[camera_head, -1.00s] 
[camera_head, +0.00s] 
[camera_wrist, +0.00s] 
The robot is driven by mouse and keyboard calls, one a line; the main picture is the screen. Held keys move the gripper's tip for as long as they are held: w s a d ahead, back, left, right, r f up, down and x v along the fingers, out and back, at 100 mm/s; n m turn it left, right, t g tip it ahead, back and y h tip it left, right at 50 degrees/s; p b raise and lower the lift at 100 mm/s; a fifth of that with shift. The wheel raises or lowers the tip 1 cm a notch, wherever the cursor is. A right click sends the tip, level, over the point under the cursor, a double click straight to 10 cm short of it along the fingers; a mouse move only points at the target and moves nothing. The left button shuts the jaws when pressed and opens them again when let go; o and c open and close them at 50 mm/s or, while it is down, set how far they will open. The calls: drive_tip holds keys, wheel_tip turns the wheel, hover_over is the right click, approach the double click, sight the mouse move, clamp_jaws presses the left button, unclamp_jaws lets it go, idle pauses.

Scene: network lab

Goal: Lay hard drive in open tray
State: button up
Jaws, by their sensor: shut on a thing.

════════════════════

• **Direction**: Output, unchanged, the lines from the line with "State: button up" through the final line of the material.

• **Answer for the task**:
State: button up
Jaws, by their sensor: shut on a thing.

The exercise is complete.